- Objective: Give the number of lines in the records below that include "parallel", and nothing more.

(Items listed in a dataset)
╭──

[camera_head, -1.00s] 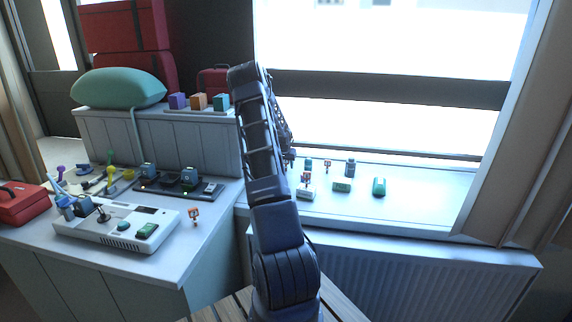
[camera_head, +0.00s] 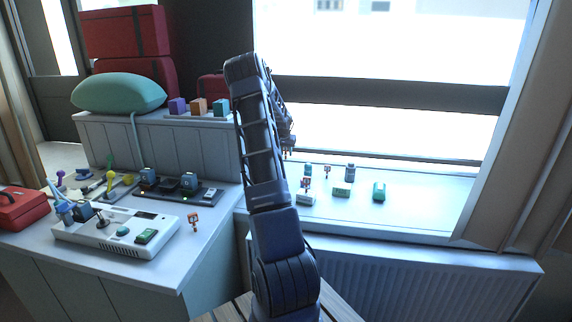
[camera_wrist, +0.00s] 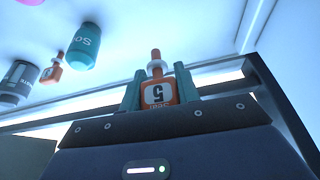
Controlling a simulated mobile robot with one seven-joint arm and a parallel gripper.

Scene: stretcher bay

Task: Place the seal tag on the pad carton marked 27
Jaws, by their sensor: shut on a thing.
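My gripper (camera_wrist: 158,92) is shut on an orange seal tag (camera_wrist: 157,94) with a white label reading "Seal" and 5, seen inverted in the wrist view. The tag sits between the teal fingers, its stem clear of them. In the head view my gripper (camera_head: 289,146) is mostly hidden behind my arm, above the left part of the windowsill.
The sill (camera_head: 420,208) also holds a green can (camera_head: 379,191), a dark bottle (camera_head: 350,172) and small orange tags. Its right part is clear. The window frame rises behind. Left stands a counter with a white device (camera_head: 118,228) and another orange tag (camera_head: 193,222).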

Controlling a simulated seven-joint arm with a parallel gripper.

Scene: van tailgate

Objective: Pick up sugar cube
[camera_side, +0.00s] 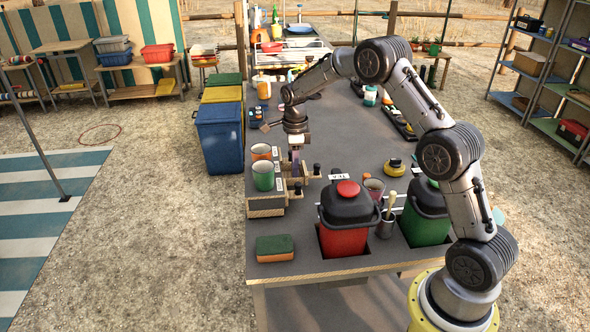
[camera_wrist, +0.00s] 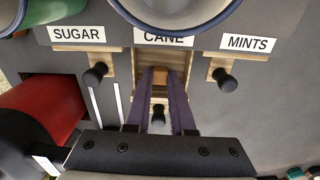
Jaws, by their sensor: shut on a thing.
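In the wrist view, a small brown cube (camera_wrist: 160,77) sits between the fingertips of my gripper (camera_wrist: 161,80). The purple fingers are shut on it at the open drawer (camera_wrist: 159,96) under the label CANE. This middle drawer's dark knob (camera_wrist: 158,117) stands farther out than the knobs under SUGAR (camera_wrist: 96,74) and MINTS (camera_wrist: 223,79). In the side view, my gripper (camera_side: 296,172) points down at the small wooden drawer unit (camera_side: 266,205); the cube is too small or hidden to make out there. Whether the cube is clear of the drawer floor cannot be told.
An orange cup (camera_side: 262,153) and a green cup (camera_side: 264,178) stand on the unit, left of my gripper. A red bin (camera_side: 343,238) and a green bin (camera_side: 425,222) are set in the counter at right. A sponge (camera_side: 275,248) lies in front. The counter's middle is fairly clear.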

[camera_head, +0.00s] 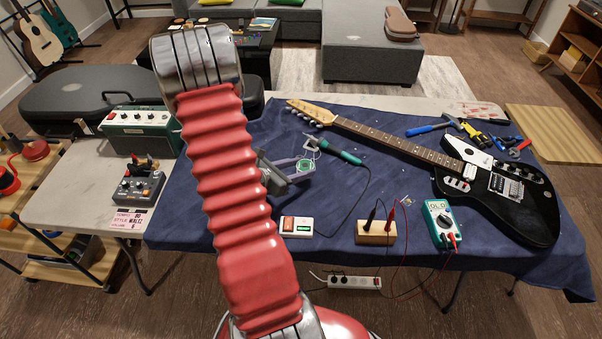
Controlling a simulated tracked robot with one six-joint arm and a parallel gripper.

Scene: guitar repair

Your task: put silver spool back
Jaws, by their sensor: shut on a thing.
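My gripper (304,170) is at the left-middle of the blue-covered table, past my red arm, its jaws pointing right. It is shut on a small round spool (305,165), grey-silver with a greenish tint, partly hidden by the fingers. The gap between the held spool and the table cannot be told from this view.
A soldering iron (338,150) lies right of my gripper, its cable running to a white-and-red box (296,226). A wooden block (376,232), multimeter (441,222) and black guitar (505,198) lie to the right. A pedal (139,187) and green amplifier (140,128) stand left.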

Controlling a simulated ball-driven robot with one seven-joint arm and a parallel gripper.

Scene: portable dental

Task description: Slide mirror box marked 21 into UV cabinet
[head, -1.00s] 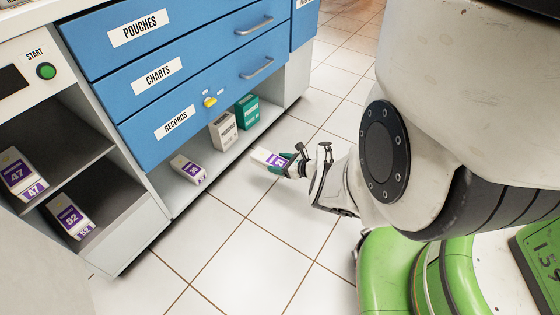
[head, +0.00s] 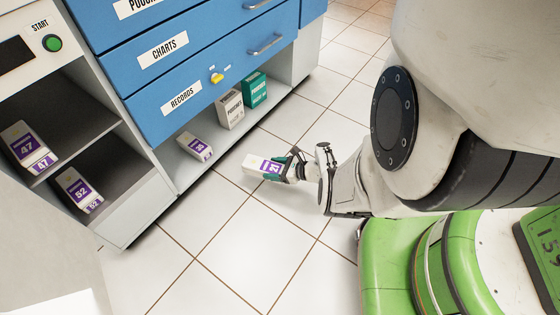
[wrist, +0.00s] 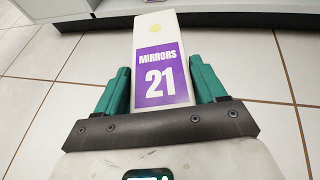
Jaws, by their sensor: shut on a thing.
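The mirror box marked 21 (wrist: 160,75) is white with a purple label reading MIRRORS 21. It also shows in the head view (head: 260,164). My gripper (head: 284,168) is shut on it, with a green finger on each side in the wrist view, and holds it in front of the low open shelf. The cabinet with the START button (head: 52,43) stands at the left of the head view. It has two open compartments: a box marked 47 (head: 27,147) lies in the upper one and a box marked 52 (head: 77,190) in the lower one.
Under the blue drawers, the low shelf (head: 182,170) holds a box marked 35 or similar (head: 194,146), a pale pouches box (head: 230,109) and a green one (head: 254,90). The tiled floor (head: 235,245) in front is clear.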

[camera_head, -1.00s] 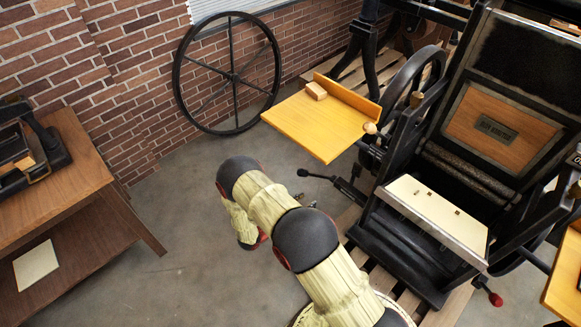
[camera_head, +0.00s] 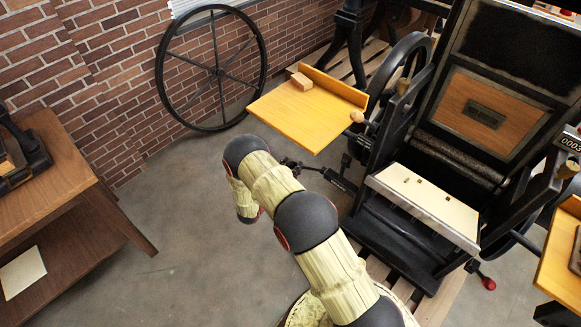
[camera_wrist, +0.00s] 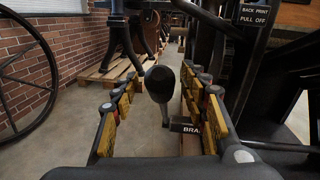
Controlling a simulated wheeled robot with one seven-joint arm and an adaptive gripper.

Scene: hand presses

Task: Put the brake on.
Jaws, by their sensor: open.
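The brake lever shows in the wrist view as a black rounded knob (camera_wrist: 160,84) on a dark stem, beside a black plate (camera_wrist: 187,126) with the partly hidden letters "BRA". My gripper (camera_wrist: 162,78) is open, with one yellow-padded finger on each side of the knob. There is visible space between the knob and both fingers, and no contact shows. The lever's rod (camera_head: 316,170) runs right to the black press (camera_head: 400,215).
A spoked wheel (camera_head: 212,70) leans on the brick wall. A wooden table (camera_head: 60,180) stands left. Another lever with a red knob (camera_head: 488,283) is at right. Floor between is clear.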

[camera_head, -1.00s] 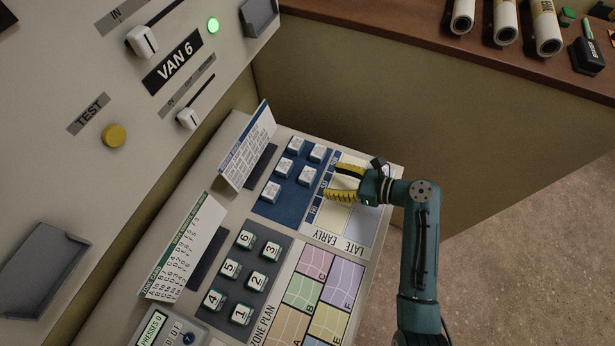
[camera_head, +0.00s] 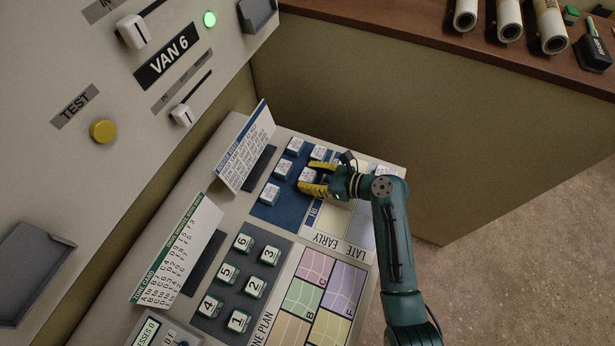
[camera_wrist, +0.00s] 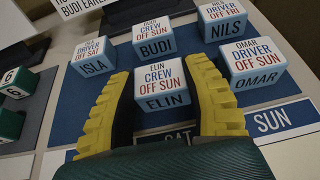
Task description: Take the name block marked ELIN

╰──

- Reply: 4